[Robot task records]
## start

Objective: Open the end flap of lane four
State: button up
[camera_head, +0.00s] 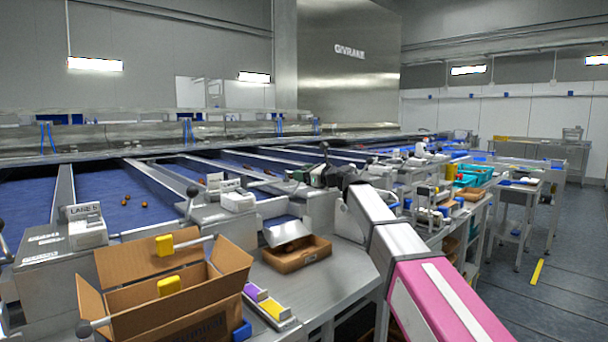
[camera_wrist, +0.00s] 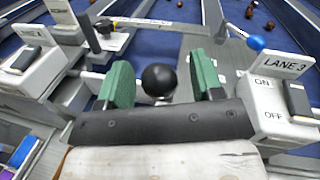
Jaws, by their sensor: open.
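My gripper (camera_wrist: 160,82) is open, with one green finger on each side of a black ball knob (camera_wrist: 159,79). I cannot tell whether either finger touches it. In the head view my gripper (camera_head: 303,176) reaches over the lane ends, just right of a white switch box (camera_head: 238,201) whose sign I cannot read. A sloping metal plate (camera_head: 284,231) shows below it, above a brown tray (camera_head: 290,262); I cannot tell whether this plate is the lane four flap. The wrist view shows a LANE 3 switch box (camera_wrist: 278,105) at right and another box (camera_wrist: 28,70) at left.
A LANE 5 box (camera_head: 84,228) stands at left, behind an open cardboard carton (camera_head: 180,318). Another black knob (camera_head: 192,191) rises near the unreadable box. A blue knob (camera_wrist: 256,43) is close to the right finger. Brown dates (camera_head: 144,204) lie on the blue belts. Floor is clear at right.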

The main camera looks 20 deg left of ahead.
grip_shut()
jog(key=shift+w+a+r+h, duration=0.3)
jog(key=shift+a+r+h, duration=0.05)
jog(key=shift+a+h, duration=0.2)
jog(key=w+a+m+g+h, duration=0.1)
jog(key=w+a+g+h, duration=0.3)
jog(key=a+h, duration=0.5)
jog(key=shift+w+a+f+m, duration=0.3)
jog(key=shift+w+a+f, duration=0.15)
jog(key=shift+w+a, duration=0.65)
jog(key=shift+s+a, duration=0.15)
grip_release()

## end
## start

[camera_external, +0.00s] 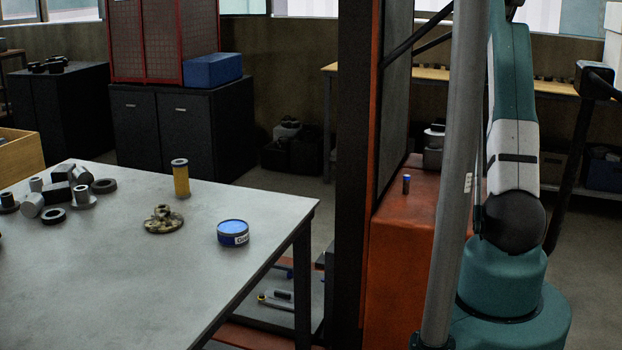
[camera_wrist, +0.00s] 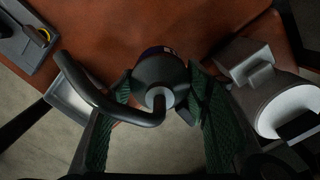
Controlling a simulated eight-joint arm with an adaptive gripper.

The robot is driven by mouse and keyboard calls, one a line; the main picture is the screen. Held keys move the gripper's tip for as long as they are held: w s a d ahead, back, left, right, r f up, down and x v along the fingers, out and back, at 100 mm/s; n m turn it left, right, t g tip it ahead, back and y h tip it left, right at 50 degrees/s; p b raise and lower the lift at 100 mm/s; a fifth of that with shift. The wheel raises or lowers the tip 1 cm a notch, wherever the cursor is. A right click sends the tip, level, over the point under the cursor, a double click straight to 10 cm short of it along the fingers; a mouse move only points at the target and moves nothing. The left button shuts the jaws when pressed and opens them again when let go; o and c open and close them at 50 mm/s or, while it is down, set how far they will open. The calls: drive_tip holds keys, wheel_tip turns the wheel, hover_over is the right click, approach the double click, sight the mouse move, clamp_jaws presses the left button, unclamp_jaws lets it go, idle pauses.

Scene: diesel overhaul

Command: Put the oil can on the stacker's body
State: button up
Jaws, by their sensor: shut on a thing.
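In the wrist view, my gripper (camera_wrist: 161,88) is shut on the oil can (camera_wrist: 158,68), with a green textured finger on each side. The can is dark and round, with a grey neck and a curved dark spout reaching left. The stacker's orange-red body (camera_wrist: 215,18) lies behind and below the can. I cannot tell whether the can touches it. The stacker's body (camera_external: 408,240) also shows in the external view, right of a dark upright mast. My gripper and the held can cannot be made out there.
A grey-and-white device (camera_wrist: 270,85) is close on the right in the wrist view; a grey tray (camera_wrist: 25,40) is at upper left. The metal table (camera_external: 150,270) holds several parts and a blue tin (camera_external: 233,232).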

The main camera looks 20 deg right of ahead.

## end
## start

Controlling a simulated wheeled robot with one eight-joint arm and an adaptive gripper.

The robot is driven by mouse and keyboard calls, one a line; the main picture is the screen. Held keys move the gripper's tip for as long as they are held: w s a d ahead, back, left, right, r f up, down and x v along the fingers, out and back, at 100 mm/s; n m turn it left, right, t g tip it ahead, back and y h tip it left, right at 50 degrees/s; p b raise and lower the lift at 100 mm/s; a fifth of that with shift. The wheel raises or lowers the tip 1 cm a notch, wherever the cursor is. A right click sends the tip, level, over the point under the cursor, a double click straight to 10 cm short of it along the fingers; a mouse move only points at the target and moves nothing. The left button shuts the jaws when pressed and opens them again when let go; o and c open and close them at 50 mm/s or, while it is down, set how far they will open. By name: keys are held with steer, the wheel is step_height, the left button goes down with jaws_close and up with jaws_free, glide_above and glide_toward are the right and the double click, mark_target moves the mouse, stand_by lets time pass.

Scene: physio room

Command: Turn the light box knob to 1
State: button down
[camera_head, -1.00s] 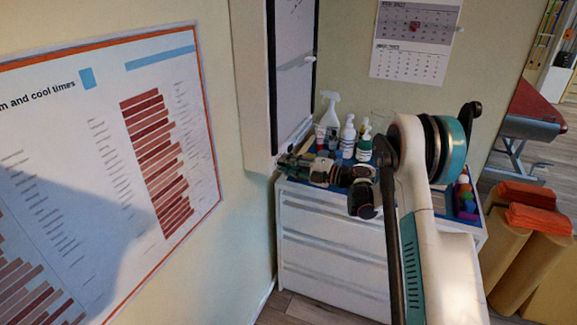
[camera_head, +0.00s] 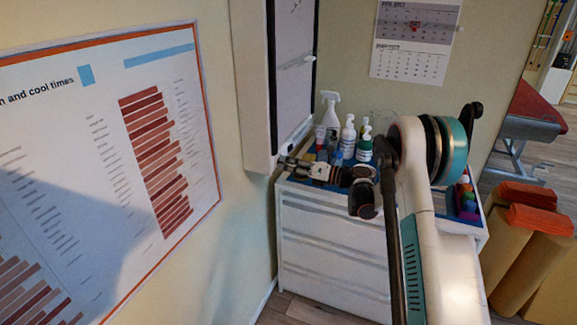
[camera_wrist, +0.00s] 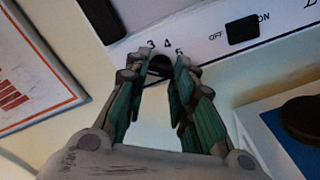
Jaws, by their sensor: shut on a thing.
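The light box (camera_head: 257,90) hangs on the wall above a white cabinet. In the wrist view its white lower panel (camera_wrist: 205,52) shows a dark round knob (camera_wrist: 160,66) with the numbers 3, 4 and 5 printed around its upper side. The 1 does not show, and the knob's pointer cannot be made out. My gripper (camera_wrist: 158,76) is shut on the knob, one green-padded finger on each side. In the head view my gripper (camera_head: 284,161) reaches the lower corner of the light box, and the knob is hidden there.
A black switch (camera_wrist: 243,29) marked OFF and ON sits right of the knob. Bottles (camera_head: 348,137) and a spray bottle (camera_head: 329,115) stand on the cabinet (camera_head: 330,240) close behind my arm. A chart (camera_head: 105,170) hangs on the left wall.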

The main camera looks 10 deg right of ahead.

## end

__SET PROBLEM__
How many lines in the records above hold the word "Command"? Give only the number.

__RESPONSE TO THIS EXERCISE__
2